**Your goal**
Please write out the material below exactly as given.

**Data lines**
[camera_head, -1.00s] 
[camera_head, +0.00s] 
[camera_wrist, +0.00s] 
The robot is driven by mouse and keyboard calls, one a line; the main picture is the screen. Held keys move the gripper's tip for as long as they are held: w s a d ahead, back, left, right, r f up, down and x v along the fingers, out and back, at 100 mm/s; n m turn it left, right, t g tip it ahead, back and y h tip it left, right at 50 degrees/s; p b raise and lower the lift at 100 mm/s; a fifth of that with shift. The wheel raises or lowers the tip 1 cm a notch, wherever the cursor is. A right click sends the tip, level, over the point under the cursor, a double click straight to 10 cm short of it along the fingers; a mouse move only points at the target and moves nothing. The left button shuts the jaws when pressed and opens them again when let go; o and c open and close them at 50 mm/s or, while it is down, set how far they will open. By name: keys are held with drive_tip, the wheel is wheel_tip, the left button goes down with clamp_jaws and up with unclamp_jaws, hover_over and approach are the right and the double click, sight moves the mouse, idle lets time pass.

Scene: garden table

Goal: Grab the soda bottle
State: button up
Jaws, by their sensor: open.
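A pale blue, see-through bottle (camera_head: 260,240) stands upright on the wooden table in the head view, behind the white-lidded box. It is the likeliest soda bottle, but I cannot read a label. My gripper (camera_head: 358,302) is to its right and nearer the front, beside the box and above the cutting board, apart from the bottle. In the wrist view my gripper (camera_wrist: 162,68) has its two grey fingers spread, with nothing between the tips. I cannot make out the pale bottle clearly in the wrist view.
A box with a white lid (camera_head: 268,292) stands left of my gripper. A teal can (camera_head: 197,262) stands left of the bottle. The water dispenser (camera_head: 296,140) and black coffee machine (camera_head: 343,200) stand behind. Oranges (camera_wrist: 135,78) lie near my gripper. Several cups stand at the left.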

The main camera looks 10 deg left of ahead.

**Response for this exercise**
[camera_head, -1.00s] 
[camera_head, +0.00s] 
[camera_wrist, +0.00s] 
The robot is driven by mouse and keyboard calls, one a line; the main picture is the screen. Held keys move the gripper's tip for as long as they are held: w s a d ahead, back, left, right, r f up, down and x v along the fingers, out and back, at 100 mm/s; n m turn it left, right, t g tip it ahead, back and y h tip it left, right at 50 degrees/s; p b raise and lower the lift at 100 mm/s; a fifth of that with shift. The wheel raises or lowers the tip 1 cm a notch, wherever the cursor is. A right click sends the tip, level, over the point under the cursor, a double click straight to 10 cm short of it along the fingers; a mouse move only points at the target and moves nothing. The left button shuts the jaws when pressed and opens them again when let go; o and c open and close them at 50 mm/s or, while it is down, set how far they will open. By name: keys are held with drive_tip, the wheel is wheel_tip, the left button goes down with clamp_jaws and up with unclamp_jaws, hover_over and approach are the right and the double click, sight moves the mouse, idle lets time pass.

Scene: garden table

Goal: Grab the soda bottle
State: button up
Jaws, by their sensor: open.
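A pale blue, see-through bottle (camera_head: 260,240) stands upright on the wooden table in the head view, behind the white-lidded box. It is the likeliest soda bottle, but I cannot read a label. My gripper (camera_head: 358,302) is to its right and nearer the front, beside the box and above the cutting board, apart from the bottle. In the wrist view my gripper (camera_wrist: 162,68) has its two grey fingers spread, with nothing between the tips. I cannot make out the pale bottle clearly in the wrist view.
A box with a white lid (camera_head: 268,292) stands left of my gripper. A teal can (camera_head: 197,262) stands left of the bottle. The water dispenser (camera_head: 296,140) and black coffee machine (camera_head: 343,200) stand behind. Oranges (camera_wrist: 135,78) lie near my gripper. Several cups stand at the left.

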The main camera looks 10 deg left of ahead.

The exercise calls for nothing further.